As long as it isn't a dump only the most prissy of kids should complain.

The amount some of your universities in America charge you and you often don't even get your own room is an incredible racket.
 

siddx

Magnificent Eager Mighty Brilliantly Erect Registereduser
My last year of college they built a new dorm that was fancy as fuck, private bathrooms and rec rooms and huge windows, students were practically rioting to try to get a spot in it. Turned out they cheaped our on construction and built the walls so thin everyone could hear every whisper and fart on the entire floor.
 

Grizzlyjin

Supersonic, idiotic, disconnecting, not respecting, who would really ever wanna go and top that
Yeah, my university started getting desperate after they built suite style dorms. They started locking all students into two year contracts, so they had to live on campus freshmen and sophomore year.

I was an RA for the apartment style dorms for 3 years of college. I think it's better to just go traditional. Students just stay in their individual suites otherwise. Makes it harder to get people to come out of their shells.
 

BTA

Member
Eh. My college had very nice dorms, at least where I lived junior and senior year.

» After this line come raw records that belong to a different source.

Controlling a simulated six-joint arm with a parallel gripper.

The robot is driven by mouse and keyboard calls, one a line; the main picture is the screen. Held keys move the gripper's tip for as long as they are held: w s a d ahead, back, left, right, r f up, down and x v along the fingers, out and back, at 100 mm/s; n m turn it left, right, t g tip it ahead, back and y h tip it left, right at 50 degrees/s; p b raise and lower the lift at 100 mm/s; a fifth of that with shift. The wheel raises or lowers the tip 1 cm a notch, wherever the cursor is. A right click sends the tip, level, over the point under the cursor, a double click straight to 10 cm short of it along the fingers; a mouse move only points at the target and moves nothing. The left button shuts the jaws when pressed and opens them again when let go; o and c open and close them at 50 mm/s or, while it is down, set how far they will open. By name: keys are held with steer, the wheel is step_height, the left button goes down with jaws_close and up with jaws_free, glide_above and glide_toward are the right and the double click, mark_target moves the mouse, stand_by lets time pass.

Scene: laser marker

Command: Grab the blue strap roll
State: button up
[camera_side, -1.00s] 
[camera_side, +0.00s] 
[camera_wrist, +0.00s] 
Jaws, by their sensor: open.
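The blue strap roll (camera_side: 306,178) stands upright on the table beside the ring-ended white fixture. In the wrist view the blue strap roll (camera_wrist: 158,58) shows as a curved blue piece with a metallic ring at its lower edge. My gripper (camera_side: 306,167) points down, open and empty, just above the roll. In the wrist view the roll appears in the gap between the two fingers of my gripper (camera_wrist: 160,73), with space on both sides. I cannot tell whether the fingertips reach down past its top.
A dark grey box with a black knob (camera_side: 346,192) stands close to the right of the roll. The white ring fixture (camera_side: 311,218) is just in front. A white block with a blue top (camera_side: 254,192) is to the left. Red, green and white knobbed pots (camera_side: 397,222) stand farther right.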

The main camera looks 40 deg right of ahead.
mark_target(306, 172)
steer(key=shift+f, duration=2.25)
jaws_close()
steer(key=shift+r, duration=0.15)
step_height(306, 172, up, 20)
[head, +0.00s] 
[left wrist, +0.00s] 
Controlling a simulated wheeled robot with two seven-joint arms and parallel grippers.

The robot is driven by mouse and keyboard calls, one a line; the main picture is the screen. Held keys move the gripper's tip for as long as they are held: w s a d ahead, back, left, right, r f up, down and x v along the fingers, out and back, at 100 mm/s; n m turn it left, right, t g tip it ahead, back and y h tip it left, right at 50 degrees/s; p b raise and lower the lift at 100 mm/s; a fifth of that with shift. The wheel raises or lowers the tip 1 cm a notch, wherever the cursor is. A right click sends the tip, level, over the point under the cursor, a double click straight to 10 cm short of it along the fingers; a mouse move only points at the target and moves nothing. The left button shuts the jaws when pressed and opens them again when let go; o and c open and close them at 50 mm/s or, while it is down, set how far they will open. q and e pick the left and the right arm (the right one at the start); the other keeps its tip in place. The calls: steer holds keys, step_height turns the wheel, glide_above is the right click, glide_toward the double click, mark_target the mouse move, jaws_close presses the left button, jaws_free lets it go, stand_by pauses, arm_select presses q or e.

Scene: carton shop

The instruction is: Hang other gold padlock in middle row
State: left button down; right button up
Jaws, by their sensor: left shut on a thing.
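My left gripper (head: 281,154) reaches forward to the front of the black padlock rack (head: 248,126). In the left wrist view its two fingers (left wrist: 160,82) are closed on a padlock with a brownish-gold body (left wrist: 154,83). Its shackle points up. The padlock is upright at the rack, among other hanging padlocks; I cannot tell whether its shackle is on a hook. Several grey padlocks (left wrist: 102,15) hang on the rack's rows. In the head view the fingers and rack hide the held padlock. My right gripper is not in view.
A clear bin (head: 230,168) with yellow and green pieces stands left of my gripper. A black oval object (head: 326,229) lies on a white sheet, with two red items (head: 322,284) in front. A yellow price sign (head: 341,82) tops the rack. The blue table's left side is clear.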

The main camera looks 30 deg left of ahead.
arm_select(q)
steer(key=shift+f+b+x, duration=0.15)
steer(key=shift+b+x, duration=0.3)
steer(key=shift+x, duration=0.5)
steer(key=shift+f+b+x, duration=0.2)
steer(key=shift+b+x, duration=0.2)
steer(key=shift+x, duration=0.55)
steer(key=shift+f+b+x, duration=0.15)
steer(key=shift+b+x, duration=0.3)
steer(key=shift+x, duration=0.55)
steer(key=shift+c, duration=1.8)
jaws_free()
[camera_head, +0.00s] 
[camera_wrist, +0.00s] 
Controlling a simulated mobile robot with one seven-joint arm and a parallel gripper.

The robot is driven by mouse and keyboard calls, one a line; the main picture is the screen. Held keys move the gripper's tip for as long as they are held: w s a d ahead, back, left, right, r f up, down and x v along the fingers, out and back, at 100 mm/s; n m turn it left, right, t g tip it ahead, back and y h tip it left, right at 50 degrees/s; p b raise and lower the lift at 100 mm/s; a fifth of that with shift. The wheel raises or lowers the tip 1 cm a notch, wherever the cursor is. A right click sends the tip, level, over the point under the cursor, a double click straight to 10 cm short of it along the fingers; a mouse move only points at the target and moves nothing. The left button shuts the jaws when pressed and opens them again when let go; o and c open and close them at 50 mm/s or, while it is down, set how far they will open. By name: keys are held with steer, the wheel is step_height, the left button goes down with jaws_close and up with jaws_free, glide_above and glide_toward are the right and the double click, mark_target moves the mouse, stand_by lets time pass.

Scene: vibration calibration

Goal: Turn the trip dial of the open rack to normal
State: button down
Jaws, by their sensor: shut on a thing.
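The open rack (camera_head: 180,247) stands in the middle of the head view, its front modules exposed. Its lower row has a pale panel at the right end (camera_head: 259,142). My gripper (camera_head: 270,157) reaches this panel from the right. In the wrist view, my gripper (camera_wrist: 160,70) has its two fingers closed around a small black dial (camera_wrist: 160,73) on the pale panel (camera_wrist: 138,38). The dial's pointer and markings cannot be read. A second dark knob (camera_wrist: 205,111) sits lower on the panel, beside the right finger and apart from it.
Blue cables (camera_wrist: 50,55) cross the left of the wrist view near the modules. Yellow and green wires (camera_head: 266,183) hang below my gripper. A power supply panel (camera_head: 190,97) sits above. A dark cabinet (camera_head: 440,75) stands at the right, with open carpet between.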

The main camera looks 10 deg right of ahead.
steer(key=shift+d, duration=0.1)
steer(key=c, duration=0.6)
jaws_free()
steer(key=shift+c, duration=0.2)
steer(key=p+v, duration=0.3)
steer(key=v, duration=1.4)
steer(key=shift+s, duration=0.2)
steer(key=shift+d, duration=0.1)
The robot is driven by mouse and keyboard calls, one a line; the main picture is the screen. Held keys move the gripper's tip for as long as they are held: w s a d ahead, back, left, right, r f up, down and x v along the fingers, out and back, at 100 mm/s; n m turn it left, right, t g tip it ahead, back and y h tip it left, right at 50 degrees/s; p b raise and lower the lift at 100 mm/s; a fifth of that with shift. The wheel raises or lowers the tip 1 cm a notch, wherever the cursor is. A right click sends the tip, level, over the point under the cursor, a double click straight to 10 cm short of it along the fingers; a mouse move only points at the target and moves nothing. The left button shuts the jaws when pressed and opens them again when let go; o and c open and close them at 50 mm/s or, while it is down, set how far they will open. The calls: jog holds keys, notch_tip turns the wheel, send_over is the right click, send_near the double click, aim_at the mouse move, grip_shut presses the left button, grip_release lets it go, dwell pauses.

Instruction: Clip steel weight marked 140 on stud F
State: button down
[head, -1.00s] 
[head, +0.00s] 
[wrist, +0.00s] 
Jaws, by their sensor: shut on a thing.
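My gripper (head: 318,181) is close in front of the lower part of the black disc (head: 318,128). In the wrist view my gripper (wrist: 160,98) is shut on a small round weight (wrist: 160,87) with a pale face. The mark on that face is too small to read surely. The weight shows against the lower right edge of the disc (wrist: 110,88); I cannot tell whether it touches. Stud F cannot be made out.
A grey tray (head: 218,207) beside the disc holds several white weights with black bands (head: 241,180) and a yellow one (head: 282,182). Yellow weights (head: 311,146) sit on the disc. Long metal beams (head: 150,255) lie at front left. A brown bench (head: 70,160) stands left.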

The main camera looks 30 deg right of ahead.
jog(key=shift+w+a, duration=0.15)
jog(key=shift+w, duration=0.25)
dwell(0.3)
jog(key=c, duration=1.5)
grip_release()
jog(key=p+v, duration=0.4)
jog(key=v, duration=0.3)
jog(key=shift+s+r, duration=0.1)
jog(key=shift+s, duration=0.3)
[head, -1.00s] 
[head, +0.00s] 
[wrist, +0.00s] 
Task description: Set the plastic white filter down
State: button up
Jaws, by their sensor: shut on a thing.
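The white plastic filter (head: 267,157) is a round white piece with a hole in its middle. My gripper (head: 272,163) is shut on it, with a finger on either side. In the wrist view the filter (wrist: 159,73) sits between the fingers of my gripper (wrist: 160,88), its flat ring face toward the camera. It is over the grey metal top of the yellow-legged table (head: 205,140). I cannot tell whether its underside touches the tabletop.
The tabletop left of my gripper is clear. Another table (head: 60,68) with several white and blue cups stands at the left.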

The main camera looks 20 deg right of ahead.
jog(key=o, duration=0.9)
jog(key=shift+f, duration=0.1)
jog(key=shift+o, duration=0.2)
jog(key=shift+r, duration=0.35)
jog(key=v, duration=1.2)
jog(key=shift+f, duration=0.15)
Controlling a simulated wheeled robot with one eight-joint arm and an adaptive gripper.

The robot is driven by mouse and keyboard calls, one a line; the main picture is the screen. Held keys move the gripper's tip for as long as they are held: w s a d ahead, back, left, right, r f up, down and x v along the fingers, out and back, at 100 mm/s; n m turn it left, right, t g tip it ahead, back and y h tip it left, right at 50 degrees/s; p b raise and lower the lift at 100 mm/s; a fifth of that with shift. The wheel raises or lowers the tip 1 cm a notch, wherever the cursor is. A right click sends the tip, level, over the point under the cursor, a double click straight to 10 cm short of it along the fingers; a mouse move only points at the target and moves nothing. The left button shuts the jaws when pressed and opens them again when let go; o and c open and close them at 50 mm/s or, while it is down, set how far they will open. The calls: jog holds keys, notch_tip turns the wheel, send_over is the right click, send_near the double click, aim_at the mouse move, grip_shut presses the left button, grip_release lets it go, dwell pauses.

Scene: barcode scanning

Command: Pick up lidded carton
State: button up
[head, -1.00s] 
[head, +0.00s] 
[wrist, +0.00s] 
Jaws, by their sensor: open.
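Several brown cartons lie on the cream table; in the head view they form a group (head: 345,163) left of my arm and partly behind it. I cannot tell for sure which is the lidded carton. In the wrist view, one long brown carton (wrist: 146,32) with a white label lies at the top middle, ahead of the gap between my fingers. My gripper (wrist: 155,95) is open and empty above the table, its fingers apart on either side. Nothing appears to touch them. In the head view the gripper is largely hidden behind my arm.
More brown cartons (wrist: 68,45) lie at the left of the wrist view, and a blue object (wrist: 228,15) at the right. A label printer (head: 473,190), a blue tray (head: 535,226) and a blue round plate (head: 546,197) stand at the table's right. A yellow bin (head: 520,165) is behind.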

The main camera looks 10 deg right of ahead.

But those two years I actually hung out more in the campus center because a ton of people I was becoming/became friends with were also there constantly. And a bad dorm isn't gonna keep people from watching Netflix by themselves, or otherwise feeling pushed to live off campus where they'll stay away even more.
 

Euron

Member
Universities: Millenials all want too many fancy things in their dorms

Millenial: I just want to not be in debt

Universities: NO, YOU WANT ROCK CLIMBING WALLS AND BEAN BAG CHAIRS






Source: My university charges $16,000 a year for housing
 

RockmanBN

Member
It's like 600-700 a month at my University's dorms where four guys get tiny individual rooms and share the kitchen and bathroom all together. Rather split with my brother 300 each than go to there.
 

dc89

Member
Yet where I live in the UK they have built 2/3 luxury dorms from the ground up.
There was an article about it on a local blog because they're struggling to fill them.